Data listing
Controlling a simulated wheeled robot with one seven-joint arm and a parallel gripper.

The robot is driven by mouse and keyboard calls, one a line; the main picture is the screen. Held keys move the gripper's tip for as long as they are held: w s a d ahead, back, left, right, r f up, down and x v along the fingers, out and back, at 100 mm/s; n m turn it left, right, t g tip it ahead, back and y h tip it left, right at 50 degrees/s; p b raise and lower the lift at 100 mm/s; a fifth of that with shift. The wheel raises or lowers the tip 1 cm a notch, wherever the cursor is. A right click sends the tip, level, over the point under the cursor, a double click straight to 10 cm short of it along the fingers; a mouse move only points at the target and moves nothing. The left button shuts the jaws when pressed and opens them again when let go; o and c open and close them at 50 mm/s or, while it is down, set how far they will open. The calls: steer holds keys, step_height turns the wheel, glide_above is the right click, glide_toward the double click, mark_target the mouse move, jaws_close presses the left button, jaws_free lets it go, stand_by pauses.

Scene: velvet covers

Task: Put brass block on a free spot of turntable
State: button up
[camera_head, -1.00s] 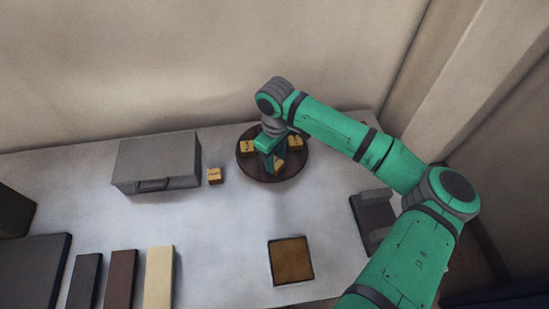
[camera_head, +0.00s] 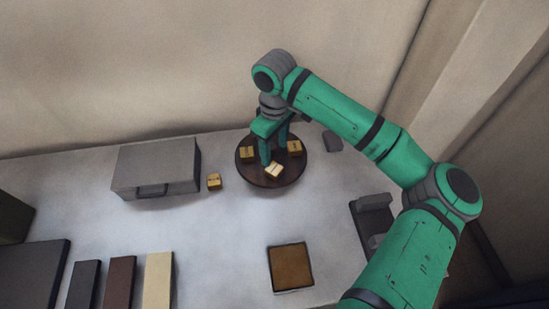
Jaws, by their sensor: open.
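The turntable (camera_head: 253,178) is a dark round disc at the back of the table. A similar yellow block (camera_head: 214,181) lies on the table left of the turntable. The blocks bear small dark labels that I cannot read, so I cannot tell which is the brass block. My green gripper (camera_head: 274,151) points down over the turntable, open, with its fingers apart just behind the front block. It holds nothing that I can see. It hides part of the turntable's middle and back.
A grey box with a handle (camera_head: 156,170) stands left of the loose block. A brown square tray (camera_head: 290,267) lies at the front. Dark, brown and cream slabs (camera_head: 158,281) lie front left. A dark grey holder (camera_head: 372,222) is at the right. The table's middle is clear.

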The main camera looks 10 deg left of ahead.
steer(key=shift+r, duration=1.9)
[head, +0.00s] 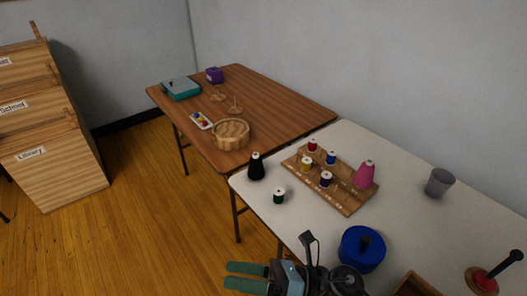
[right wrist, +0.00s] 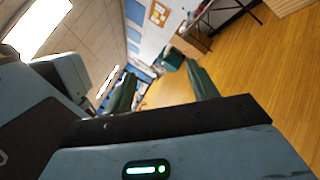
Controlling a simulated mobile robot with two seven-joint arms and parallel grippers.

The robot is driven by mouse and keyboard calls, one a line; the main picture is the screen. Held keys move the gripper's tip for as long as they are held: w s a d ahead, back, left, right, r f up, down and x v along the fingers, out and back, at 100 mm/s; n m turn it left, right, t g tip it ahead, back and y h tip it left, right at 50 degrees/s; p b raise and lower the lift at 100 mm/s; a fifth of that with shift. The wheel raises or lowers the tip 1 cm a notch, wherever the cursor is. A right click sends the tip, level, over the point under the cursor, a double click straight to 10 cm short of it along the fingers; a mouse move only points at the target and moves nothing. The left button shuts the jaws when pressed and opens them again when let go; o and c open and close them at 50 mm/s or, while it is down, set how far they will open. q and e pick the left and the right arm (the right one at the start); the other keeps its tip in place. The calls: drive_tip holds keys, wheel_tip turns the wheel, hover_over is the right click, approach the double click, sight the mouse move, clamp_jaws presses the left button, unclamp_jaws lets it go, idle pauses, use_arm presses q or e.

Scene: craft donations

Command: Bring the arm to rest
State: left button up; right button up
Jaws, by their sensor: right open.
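My right gripper (head: 229,275) is at the bottom of the head view, in front of the white table (head: 410,236). Its two green fingers point left and stand apart with nothing between them. The right wrist view also shows the gripper (right wrist: 160,70) open and empty, tilted toward the room, with floor and wall beyond. My left gripper is in neither view.
A brown table (head: 270,95) stands behind. Wooden bins (head: 50,115) stand left.

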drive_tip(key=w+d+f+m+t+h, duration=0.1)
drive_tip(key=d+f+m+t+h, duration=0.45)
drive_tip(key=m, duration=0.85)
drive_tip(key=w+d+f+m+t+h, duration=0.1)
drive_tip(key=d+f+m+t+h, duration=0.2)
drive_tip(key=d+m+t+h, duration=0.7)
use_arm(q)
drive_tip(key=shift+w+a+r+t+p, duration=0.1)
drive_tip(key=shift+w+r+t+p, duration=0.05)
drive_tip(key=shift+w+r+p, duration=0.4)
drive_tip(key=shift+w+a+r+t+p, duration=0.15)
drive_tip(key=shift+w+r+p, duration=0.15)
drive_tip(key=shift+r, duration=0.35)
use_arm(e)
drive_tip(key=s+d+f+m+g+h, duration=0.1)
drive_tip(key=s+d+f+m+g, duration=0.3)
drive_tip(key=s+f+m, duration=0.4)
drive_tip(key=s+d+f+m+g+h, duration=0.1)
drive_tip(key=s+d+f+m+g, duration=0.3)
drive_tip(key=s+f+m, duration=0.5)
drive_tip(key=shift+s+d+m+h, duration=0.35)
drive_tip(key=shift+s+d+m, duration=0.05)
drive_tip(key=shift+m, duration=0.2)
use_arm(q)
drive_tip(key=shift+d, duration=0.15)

Problem statement
Every line above should be repeated exactly; pictures stay out of the copy.

Exercise solution
Controlling a simulated wheeled robot with one seven-joint arm and a parallel gripper.

The robot is driven by mouse and keyboard calls, one a line; the main picture is the screen. Held keys move the gripper's tip for as long as they are held: w s a d ahead, back, left, right, r f up, down and x v along the fingers, out and back, at 100 mm/s; n m turn it left, right, t g tip it ahead, back and y h tip it left, right at 50 degrees/s; p b raise and lower the lift at 100 mm/s; a fifth of that with shift. The wheel raises or lowers the tip 1 cm a notch, wherever the cursor is. A right click sends the tip, level, over the point under the cursor, a double click straight to 10 cm short of it along the fingers; a mouse move only points at the target and moves nothing. The left button shuts the jaws when pressed and opens them again when let go; o and c open and close them at 50 mm/s or, while it is down, set how far they will open. The calls: steer holds keys, step_height turns the wheel, glide_above is the right click, glide_toward the double click, mark_target the mouse move, jaws_close presses the left button, jaws_free lets it go, stand_by pauses.

Scene: velvet covers

Task: Put brass block on a free spot of turntable
State: button up
[camera_head, -1.00s] 
[camera_head, +0.00s] 
Jaws, by their sensor: open.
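The turntable (camera_head: 253,178) is a dark round disc at the back of the table. A similar yellow block (camera_head: 214,181) lies on the table left of the turntable. The blocks bear small dark labels that I cannot read, so I cannot tell which is the brass block. My green gripper (camera_head: 274,151) points down over the turntable, open, with its fingers apart just behind the front block. It holds nothing that I can see. It hides part of the turntable's middle and back.
A grey box with a handle (camera_head: 156,170) stands left of the loose block. A brown square tray (camera_head: 290,267) lies at the front. Dark, brown and cream slabs (camera_head: 158,281) lie front left. A dark grey holder (camera_head: 372,222) is at the right. The table's middle is clear.

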The main camera looks 10 deg left of ahead.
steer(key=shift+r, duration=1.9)
[head, +0.00s] 
[right wrist, +0.00s] 
Controlling a simulated mobile robot with two seven-joint arms and parallel grippers.

The robot is driven by mouse and keyboard calls, one a line; the main picture is the screen. Held keys move the gripper's tip for as long as they are held: w s a d ahead, back, left, right, r f up, down and x v along the fingers, out and back, at 100 mm/s; n m turn it left, right, t g tip it ahead, back and y h tip it left, right at 50 degrees/s; p b raise and lower the lift at 100 mm/s; a fifth of that with shift. The wheel raises or lowers the tip 1 cm a notch, wherever the cursor is. A right click sends the tip, level, over the point under the cursor, a double click straight to 10 cm short of it along the fingers; a mouse move only points at the target and moves nothing. The left button shuts the jaws when pressed and opens them again when let go; o and c open and close them at 50 mm/s or, while it is down, set how far they will open. q and e pick the left and the right arm (the right one at the start); the other keeps its tip in place. The calls: drive_tip holds keys, wheel_tip turns the wheel, hover_over is the right click, approach the double click, sight the mouse move, clamp_jaws presses the left button, unclamp_jaws lets it go, idle pauses, use_arm presses q or e.

Scene: craft donations

Command: Bring the arm to rest
State: left button up; right button up
Jaws, by their sensor: right open.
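My right gripper (head: 229,275) is at the bottom of the head view, in front of the white table (head: 410,236). Its two green fingers point left and stand apart with nothing between them. The right wrist view also shows the gripper (right wrist: 160,70) open and empty, tilted toward the room, with floor and wall beyond. My left gripper is in neither view.
A brown table (head: 270,95) stands behind. Wooden bins (head: 50,115) stand left.

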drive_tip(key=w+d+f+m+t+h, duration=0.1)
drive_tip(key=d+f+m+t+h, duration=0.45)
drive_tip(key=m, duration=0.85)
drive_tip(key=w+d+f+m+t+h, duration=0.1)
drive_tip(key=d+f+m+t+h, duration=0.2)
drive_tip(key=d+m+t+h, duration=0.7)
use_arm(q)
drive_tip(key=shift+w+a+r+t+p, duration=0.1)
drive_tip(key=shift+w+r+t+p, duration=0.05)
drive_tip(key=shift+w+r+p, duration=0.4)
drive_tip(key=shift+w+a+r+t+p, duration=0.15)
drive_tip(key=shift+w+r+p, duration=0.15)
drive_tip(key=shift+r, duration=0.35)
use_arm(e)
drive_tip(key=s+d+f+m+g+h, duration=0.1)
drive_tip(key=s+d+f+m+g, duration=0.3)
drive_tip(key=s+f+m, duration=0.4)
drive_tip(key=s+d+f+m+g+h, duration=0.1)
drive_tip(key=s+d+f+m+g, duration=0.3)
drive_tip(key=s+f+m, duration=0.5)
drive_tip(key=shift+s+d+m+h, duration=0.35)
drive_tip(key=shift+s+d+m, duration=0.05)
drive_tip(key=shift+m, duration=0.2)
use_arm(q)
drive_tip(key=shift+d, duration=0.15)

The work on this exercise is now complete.